— START OF Data lines —
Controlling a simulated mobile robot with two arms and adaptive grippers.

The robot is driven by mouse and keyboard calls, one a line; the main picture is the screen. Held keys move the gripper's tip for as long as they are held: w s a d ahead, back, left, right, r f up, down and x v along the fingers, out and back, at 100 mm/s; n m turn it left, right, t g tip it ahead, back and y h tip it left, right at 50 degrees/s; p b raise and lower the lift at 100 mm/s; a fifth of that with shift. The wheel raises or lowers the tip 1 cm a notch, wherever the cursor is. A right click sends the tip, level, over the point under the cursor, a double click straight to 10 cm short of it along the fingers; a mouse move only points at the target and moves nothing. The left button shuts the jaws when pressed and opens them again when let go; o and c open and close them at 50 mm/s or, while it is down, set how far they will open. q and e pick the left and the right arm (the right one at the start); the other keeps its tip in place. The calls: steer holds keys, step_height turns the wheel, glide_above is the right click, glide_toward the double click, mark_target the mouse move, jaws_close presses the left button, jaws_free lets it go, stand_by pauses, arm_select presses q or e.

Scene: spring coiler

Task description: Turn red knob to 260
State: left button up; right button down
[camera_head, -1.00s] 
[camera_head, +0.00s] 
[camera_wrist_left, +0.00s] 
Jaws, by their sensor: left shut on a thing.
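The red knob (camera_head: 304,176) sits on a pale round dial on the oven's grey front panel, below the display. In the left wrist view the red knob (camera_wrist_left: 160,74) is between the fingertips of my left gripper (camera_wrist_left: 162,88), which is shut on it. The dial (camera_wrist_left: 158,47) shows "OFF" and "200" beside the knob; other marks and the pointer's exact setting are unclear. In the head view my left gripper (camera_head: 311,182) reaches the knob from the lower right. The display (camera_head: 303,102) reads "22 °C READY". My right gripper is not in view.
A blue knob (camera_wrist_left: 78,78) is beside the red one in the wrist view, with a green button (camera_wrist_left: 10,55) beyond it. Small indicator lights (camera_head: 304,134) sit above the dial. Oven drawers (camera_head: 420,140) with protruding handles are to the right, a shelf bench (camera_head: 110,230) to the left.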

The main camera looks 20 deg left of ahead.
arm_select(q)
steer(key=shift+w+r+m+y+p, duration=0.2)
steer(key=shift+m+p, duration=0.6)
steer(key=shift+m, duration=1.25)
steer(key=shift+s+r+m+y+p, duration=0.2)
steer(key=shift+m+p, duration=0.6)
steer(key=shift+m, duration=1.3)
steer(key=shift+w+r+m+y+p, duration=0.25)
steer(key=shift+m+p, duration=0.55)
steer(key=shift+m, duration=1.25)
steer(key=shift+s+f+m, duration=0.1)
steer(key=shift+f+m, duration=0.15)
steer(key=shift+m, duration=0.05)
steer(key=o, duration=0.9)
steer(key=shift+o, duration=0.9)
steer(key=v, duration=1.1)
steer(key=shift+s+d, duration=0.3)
— END OF Data lines —
▶ _Written problem_:
Pick out all the lines with the word "down" in them and copy them.

▶ _Reply_:
The robot is driven by mouse and keyboard calls, one a line; the main picture is the screen. Held keys move the gripper's tip for as long as they are held: w s a d ahead, back, left, right, r f up, down and x v along the fingers, out and back, at 100 mm/s; n m turn it left, right, t g tip it ahead, back and y h tip it left, right at 50 degrees/s; p b raise and lower the lift at 100 mm/s; a fifth of that with shift. The wheel raises or lowers the tip 1 cm a notch, wherever the cursor is. A right click sends the tip, level, over the point under the cursor, a double click straight to 10 cm short of it along the fingers; a mouse move only points at the target and moves nothing. The left button shuts the jaws when pressed and opens them again when let go; o and c open and close them at 50 mm/s or, while it is down, set how far they will open. q and e pick the left and the right arm (the right one at the start); the other keeps its tip in place. The calls: steer holds keys, step_height turns the wheel, glide_above is the right click, glide_toward the double click, mark_target the mouse move, jaws_close presses the left button, jaws_free lets it go, stand_by pauses, arm_select presses q or e.
State: left button up; right button down

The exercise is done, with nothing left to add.